Through the law comes the knowledge of sin (Romans 3:20); and

It is the law of “sin and death” (Romans 8:2).

Yet his commitment to Judaism would not permit a negative attitude toward it.
The law is holy (Romans 7:12).

The law is spiritual (Romans 4:14).

The law is good (Romans 7:16).

He works his way around this ambivalence by incorporating “sin” and “sinful flesh” into his doctrine in such a manner as to personify sin and to credit this “sin” with all transgressions because of the weakness of the flesh (Romans 8:3).   And, as I showed earlier, he managed to exempt himself from any responsibility for his sins by hiding behind “Sin” and the weakness of his flesh.
If I do what I do not want, it is no longer I that do it, but sin that dwelleth within me (Romans 7:20).

3.  Comparing Jesus and Paul

We can best make this comparison by comparing the two charts provided above.  Paul found the law impossible to keep (see Romans 7) even though the scriptures testified that it was not too hard (Deuteronomy 30:11).  When the law came to him, sin came to life through the weakness of his flesh, and Paul died.  Referring to the chart above, we see that Jesus also provided for disobedience to the law of Moses such that disobedience leads to wrath and death much the same as Paul.

But how does one find salvation from this wrath?  The answer to this question discloses the vast difference that distinguishes the doctrines of the two.  Paul, cowering under his wrathful deity, could find no forgiveness for his sin, and no grounds for righteousness.  This was because he repeatedly sinned due to the weakness of his flesh.  Dedicating himself to the strictest clan in Judaism, the Pharisees, he struggled to achieve righteousness but all to no avail.  His conclusion?

Wretched man that I am!  Who shall deliver me from this body of death (Romans 7:24)?
Then, in his despair, he had his personal encounter with Jesus and, caught up to the third heaven, heard things impossible to utter.  Out of that came his doctrine of salvation by grace through faith, with a new life in Christ arising through the baptism of the Holy Spirit.  By this means he found his way back to the mercy of God, and claimed the promise of eternal life.

But Jesus presented a radically different way of salvation.  Accepting the law as the basic standard, one that was not too hard to keep, he held all men accountable for keeping it.  He then extracted its essence, thus distilling, stiffening, universalizing, internalizing and clarifying it.  This did indeed make it too hard to keep by itself, but he made it possible for the children of God by his introduction of the Great Principle and the Great Correlate as defined above.  The children of God, focussed on the love of God and the hatred of life, can become obedient to the standard of righteousness taught and exemplified by Jesus.

The Critical Difference

Now comes the vast difference between Jesus and Paul.  In the cases where God’s children fall into disobedience and sin, they need only repent and God who always loves his children will forgive them so that they have confidence of receiving the mercy of the Father and the inheritance of eternal life on the Day of Judgment.  The love and forgiveness of the Father does not require the expiation of sin as Paul taught.  A sin forgiven does not require punishment as Paul imagined.  The righteousness of Christ is realized, not by imputation according to Paul, but by following Jesus in the way of the cross, which is the way of the love of the Father and the hatred of life in this world.  The Prodigal Son stands before us as the metaphorical example.  The chart illustrates this.

In Paul, the terrible wrath of God cannot be satisfied apart from the shedding of blood and atonement.  In Jesus, the wonderful forgiveness of God requires only repentance and following Jesus in the Way.  The difference is critical.  In Christendom, where multitudes of churchmen around the world have followed the way of Paul, history shows that they are as bound to sin as if they had never heard of Jesus.  They still fear death and strive to postpone it as long as possible.  They continue to sin by going to war and by doing selfish deeds because they are yet in love with life.  So, when at last death overtakes them they cannot go to God.
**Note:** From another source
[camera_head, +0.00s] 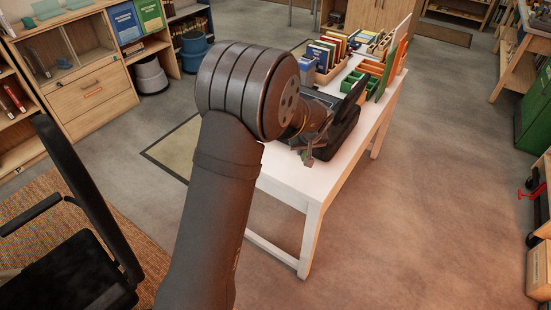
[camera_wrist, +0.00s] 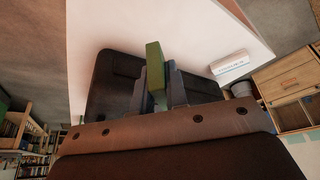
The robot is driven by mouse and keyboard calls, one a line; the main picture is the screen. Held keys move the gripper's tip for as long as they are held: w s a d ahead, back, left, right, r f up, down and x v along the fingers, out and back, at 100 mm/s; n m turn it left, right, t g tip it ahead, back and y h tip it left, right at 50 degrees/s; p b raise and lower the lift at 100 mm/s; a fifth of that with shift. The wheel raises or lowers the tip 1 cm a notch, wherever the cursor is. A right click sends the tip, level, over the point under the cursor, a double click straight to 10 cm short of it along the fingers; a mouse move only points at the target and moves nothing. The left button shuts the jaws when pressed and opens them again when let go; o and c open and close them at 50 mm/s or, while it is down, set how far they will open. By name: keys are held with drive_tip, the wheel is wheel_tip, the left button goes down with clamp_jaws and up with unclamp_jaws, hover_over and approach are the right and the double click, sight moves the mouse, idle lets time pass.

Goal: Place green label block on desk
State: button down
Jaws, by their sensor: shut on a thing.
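The green label block (camera_wrist: 155,67) is held upright between the two fingers of my gripper (camera_wrist: 157,88) in the wrist view. The fingers touch it on both sides. In the head view my gripper (camera_head: 309,154) is over the near end of the white desk (camera_head: 300,188), beside a black object (camera_head: 343,132); the block cannot be made out there. The desk top (camera_wrist: 190,28) also shows beyond the block in the wrist view. Whether the block touches the desk is unclear.
A dark panel (camera_wrist: 108,75) lies behind the fingers, and a white labelled item (camera_wrist: 230,62) is near the desk edge. Book boxes (camera_head: 325,60) and green trays (camera_head: 361,81) fill the desk's far part. A black chair (camera_head: 85,215) stands at left.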

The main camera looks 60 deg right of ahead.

It is solely because they do not want to go – never having embraced the Great Correlate as set forth by Jesus.  The way of Paul is therefore literally a dead end because it ends in death.  The way of Jesus, which is the way of the Cross, is the living way because it leads to life eternal.

The Differences Explained

The differences seem to arise primarily from the contrasting views of God held by Jesus and Paul.  For Jesus, God is first of all the loving Father who only wants his children to repent of their waywardness and come home.  He is the Father who forgives his children when they repent (provided only that they likewise forgive others) and who sent his son to show the way.  For Paul, he is the terrible deity whose wrath hovers over all men and that cannot be satisfied by anything other than the shedding of blood – the terrible suffering of Jesus who shed his blood for our sins on the cross, provided only that we put our faith in him.  For Paul, the law is only a schoolmaster to lead us to Christ and thereafter has no relevance; for Jesus, it is the standard of righteousness that leads us to the Father.